When I backed Star Citizen in 2013, Chris Roberts had already poured his own money into making a demo to show off before announcing the kickstarter. The game he proposed was very simple. It would have been Freelancer, aka a game where you fly a ship around in space with arcadey controls. The selling point was a singleplayer campaign, and then if you wanted you could spool up your own private server to mess around in for a bit. Just like Freelancer. There would have been 40 star systems, but the quality he was envisioning was modest. This would have been easily achievable with the off the shelf solutions and the design requirements that had been solved years before by other games. For the scope he pitched, the game would have taken 2 years to release.

What happened is that the kickstarter blew up, and then Chris Roberts decided that since he had more money, he could now tack on more and more features. Even though people had already paid for a smaller scope product of a certain vision he had promised. The point of no return was when decided to reimagine the game with you being able to seemlessly fly from space down onto huge planets and step outside of your ship and run around with a gun. The sandbox realism and scale was ludicrous and led to all of the issues that have plagued the game since, namely that there is far, far, far too much stuff for the servers to handle, which is why the servers always begin bugging out about 30 minutes after an instance is created and crash an hour later, and are capped at 50 players each. He promised magick server meshing tech that would handle all of these problems, but after years and years of prototyping, they did not fix the game. And the quality of the planets became insane, with him having armies of artists spend a year developing ONE CITY PER YEAR. It took A FULL DECADE for the Star Citizen team to finish creating ONE STAR SYSTEM at the insane level of detail that Chris wanted and introduced the second star system of Pyro, which it looks like they are going to spend at least several more years on.

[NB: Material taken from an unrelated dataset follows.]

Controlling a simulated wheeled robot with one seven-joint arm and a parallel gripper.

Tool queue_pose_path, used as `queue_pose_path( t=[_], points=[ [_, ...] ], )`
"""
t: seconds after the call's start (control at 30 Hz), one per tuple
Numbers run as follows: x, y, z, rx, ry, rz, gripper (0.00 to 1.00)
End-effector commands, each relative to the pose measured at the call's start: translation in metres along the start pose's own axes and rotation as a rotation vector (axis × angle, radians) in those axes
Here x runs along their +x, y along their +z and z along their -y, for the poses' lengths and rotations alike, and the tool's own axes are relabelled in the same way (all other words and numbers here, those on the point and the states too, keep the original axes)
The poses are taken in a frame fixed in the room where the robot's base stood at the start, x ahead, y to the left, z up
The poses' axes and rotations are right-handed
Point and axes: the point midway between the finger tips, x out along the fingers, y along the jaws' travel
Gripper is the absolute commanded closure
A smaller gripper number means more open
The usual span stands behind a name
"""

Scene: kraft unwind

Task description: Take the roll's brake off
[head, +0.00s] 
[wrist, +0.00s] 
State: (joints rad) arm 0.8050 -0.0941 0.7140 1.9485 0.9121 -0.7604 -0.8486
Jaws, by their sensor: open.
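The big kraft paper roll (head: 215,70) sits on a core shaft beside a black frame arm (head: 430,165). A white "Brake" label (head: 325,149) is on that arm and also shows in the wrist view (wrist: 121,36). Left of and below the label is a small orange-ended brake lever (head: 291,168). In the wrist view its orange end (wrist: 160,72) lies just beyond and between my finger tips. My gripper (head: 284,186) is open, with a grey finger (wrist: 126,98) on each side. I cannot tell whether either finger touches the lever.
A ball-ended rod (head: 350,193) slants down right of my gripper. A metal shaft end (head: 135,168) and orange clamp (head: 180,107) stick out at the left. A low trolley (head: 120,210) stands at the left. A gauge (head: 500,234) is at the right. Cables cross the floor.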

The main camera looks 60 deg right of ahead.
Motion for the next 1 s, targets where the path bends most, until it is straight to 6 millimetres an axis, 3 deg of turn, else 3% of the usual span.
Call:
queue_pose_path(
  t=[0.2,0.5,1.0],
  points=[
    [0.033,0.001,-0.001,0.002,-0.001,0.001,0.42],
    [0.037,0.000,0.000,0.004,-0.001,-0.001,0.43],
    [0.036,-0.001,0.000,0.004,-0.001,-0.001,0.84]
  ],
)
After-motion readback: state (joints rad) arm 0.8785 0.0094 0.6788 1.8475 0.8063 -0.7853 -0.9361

Also, the singleplayer campaign that I bought was still nowhere in sight over a decade later. So I sold my Star Citizen game package on the grey market subreddit and bought Aquaplus' (a visual novel/SRPG developer) first stab at making a 3D JRPG, Monochrome Mobius. The aesthetics were shoddy, but I overall got a full length complete campaign and had a fun time, and I am looking forward to its sequel.
I haven't followed the drama as closely as some, but this rings true in my ears. I vaguely remember about 7 or 8 years ago the Chris Roberts got frustrated by some posts and started offering refunds to the original kickstarter backers.

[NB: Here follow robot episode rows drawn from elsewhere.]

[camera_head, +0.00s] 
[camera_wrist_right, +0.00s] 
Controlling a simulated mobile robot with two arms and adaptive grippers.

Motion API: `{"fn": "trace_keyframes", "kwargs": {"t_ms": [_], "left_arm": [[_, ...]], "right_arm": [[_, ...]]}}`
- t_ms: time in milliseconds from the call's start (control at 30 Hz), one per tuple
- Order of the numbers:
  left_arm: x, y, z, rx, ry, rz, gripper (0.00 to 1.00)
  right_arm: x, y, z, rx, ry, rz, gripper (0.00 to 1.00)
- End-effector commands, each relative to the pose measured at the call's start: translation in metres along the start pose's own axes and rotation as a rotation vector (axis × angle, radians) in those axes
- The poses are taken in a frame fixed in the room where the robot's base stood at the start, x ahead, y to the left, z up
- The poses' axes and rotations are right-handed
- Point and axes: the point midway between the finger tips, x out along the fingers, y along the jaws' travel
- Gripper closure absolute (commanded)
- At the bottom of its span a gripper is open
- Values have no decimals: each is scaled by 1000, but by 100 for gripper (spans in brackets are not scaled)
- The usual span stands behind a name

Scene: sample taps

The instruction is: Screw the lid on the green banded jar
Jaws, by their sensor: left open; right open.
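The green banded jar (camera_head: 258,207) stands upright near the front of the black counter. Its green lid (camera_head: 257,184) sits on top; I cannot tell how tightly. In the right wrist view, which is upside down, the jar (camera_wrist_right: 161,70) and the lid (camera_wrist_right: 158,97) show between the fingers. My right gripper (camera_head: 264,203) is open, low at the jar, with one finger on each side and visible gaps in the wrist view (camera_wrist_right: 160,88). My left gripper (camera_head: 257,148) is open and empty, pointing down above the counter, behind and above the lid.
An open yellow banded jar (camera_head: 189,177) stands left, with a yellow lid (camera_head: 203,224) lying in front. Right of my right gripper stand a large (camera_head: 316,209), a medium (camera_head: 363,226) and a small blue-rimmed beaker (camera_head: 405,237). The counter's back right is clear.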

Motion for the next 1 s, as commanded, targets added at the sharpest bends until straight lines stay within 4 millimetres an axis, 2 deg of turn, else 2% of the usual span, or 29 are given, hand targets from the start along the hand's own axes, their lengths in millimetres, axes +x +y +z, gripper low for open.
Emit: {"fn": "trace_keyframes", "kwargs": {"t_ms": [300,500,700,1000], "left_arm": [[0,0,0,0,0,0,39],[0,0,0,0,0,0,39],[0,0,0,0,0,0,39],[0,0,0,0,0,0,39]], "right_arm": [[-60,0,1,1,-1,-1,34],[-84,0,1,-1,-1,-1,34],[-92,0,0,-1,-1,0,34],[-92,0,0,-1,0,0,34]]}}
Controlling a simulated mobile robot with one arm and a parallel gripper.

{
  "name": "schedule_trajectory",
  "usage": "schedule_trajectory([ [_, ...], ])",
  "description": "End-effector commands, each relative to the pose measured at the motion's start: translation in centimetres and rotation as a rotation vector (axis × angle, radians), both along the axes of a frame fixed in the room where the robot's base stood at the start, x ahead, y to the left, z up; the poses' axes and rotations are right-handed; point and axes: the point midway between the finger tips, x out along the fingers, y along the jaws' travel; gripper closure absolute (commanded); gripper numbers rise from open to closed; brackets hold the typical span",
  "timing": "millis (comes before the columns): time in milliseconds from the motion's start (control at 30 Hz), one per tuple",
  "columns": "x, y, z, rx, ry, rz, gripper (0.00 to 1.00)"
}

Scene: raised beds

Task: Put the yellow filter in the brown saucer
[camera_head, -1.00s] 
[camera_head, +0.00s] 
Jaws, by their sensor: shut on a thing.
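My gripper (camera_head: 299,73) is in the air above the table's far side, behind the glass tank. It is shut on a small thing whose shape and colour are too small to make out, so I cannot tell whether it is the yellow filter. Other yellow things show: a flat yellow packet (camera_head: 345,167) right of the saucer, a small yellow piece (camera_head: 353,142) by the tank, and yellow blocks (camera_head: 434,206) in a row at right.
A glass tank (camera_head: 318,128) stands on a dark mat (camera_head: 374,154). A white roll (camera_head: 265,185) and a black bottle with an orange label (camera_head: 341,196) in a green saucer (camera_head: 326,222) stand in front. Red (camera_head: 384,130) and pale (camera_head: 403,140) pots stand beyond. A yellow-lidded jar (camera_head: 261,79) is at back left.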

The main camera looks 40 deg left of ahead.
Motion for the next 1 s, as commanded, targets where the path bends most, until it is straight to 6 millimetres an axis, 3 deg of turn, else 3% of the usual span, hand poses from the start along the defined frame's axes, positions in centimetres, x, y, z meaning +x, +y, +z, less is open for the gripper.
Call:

Not sure how that turned out, but I think at this point he has so much cash that he would gladly give refunds, for whatever its worth.

I did test out the game a few weeks ago, I figured why the hell not, there isn't anything else out there right now. The game is still buggy as ****, but I do see promise. I wouldn't advise spending money on the game, but this is the rpghq so I'm not really worried about you all opening your wallets to anything. The game just needs another 5 years and then maybe it can move into beta testing and early access.